The problem
Below are some records. Say how many of their lines include the string "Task", giving only the number.

Provided data
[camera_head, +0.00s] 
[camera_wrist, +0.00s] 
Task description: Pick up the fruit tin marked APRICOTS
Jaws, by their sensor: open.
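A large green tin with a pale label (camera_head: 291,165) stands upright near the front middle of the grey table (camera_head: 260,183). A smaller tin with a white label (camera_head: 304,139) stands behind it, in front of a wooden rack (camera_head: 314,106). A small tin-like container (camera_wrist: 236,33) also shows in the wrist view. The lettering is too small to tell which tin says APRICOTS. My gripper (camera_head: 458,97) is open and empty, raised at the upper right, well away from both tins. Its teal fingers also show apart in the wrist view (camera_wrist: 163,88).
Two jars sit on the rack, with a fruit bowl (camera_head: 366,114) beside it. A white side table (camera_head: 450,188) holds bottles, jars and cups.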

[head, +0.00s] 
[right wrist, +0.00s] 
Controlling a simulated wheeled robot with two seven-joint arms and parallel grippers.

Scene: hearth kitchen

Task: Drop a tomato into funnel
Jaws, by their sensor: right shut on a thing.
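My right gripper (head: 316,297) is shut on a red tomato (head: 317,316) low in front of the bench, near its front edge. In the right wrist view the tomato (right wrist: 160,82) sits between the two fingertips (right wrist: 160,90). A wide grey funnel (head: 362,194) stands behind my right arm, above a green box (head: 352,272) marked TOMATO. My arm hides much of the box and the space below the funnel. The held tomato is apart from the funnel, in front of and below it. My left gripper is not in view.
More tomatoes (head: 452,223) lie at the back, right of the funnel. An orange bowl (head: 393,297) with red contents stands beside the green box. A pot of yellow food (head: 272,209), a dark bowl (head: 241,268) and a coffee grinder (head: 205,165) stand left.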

Response
2